Monday, March 28, 2016

Marshall Smith: Time on the S.S. Mayari


The S. S. Mayari



Marshall at the wheel of the S.S. Mayari



Because Marshall was an alien in the United States he was required to register each time he returned from being out of the country.  His trips in the Merchant Marine were all from Boston to Cuba and Central America and each time he returned he was listed as one of the aliens employed on the vessel as a member of crew.  These lists are now available on Ancestry.com.

His first voyage returned to Boston on 2 July 1939.  The ship was the S.S. Mayari, a ship on which he worked for all of his 18 trips.  He was classed as an “ordinary seaman” .  This is defined by Wikipedia as an unlicensed member of the deck department of a merchant ship.  The position is an apprenticeship to become an able seaman and has been so for centuries. 

Marshall was listed as an ordinary seaman for his first eight trips.  Upon returning from his ninth trip he was listed as an Able Seaman.   He was always recorded as 5 feet 10 inches and 150 pounds. 

The list of crew always began with the Master at the top and proceeded down through the ranks.   These were the chief mate, first mate, second mate, bosun, able bodied seaman, ordinary seaman, radio operator, chief engineer, oiler, fireman, wiper, steward, down to the chief cook and the second cook.  Marshall was 13th on the list on his first trip and 7th on his last. 

The dates of his trips and the port from which he returned are as follows:

2 July 1939                   Preston, Cuba
5 Sept 1939                   Banes, Cuba
26 Sept 1939                 Banes, Cuba
16 Nov 1939                 Cristobal, Canal Zone
22 Dec 1939                 Preston, Cuba
8 Feb 1940                    Banes, Cuba
10 April 1940               Cristobal, Canal Zone
10 May 1940                 Banes, Cuba
29 May 1940                 Banes, Cuba
16 June 1940                 Banes, Cuba
4 Sept 1940                    Preston, Cuba
23 Sept 1940                 Banes, Cuba
6 Nov 1940                    Cristobal, Canal Zone
1 Jan 1941                     Havana, Cuba
28 Jan 1941                   Banes, Cuba
13 Feb 1941                   Preston, Cuba
5 April 1941                   Banes, Cuba

Banes is a port city of the northeastern coast of Cuba.  From 1898 until the late 1950’s Banes was a “company town” almost wholly owned and operated by the United Fruit Company.   Preston, Cuba was a sugar cane processing center owned and operated by the United Fruit Company and named in honor of one of the company's founders, Andrew Preston. Following the Cuban Revolution of 1958, United Fruit was forced to withdraw and the Cuban government renamed the town Guatemala to symbolize solidarity with that Caribbean nation.

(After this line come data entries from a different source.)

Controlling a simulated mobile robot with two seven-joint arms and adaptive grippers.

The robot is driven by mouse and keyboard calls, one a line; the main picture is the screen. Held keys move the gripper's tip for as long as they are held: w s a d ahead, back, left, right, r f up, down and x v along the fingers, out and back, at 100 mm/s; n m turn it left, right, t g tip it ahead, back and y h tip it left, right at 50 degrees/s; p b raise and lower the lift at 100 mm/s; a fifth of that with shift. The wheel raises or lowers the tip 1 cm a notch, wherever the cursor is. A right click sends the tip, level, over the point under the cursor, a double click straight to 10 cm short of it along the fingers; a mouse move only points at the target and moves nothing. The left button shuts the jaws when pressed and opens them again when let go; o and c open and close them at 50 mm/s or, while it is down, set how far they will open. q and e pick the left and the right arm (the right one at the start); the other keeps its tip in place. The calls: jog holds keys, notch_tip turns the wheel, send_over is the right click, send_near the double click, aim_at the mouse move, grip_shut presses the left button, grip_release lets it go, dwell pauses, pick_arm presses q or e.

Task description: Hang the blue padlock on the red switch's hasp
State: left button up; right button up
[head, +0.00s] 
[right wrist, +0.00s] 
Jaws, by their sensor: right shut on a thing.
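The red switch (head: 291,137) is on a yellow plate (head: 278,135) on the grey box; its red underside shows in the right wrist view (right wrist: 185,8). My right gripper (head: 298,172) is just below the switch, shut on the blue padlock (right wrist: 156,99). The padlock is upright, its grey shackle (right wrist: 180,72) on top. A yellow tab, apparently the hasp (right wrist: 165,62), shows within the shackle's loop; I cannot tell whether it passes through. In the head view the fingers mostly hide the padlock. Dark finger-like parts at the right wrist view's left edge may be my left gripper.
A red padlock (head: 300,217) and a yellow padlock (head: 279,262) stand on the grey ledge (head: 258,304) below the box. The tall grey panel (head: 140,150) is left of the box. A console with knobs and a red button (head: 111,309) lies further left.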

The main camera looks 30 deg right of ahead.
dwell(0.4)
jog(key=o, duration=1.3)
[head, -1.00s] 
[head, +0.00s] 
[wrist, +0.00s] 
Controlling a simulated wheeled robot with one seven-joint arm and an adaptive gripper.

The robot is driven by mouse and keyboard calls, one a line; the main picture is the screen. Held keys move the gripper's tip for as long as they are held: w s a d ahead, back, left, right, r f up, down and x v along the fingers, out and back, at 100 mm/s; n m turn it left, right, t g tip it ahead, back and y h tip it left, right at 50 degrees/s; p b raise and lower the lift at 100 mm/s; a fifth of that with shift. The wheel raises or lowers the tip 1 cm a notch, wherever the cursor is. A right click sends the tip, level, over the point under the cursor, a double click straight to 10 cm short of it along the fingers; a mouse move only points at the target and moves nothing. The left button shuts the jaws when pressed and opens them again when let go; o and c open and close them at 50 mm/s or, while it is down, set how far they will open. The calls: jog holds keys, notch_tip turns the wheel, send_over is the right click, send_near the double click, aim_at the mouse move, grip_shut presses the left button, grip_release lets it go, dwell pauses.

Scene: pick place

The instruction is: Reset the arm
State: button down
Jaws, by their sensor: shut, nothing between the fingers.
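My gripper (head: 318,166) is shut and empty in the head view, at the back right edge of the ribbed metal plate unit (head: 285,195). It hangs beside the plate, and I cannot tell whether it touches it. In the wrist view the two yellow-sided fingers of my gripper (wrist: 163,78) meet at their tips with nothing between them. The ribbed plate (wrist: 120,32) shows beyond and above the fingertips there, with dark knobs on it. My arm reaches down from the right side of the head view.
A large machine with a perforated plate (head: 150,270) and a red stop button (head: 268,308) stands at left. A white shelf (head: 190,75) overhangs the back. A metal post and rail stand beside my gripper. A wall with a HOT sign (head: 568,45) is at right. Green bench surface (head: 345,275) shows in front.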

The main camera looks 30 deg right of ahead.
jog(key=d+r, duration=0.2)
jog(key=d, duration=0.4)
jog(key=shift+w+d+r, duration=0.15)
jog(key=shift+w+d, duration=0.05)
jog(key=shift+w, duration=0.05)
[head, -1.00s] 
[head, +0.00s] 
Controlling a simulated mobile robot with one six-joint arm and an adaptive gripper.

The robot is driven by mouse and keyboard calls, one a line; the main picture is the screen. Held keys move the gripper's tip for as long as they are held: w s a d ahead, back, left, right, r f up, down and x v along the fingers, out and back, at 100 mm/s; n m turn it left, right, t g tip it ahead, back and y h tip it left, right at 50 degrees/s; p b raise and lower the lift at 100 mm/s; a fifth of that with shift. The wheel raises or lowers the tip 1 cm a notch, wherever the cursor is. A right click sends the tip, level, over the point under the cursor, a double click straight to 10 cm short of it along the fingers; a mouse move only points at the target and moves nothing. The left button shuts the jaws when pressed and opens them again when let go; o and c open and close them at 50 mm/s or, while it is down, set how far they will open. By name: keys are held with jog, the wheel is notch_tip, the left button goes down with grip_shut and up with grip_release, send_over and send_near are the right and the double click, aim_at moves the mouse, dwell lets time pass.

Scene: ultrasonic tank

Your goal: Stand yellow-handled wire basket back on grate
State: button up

Able bodied seaman were in high demand for the Merchant Marine after World War II broke out in Europe.  It is interesting to note that Marshall left the sea just as things were hotting up war wise.  I remember his telling me that when he left the ship for the last time he went to a bar.  There he met a man who said he had just left a low level job at the Observatory on Mt. Washington.  He thought that if Marshall got himself up there he could take the job.  So he hitchhiked up  and was there for the next five or six years.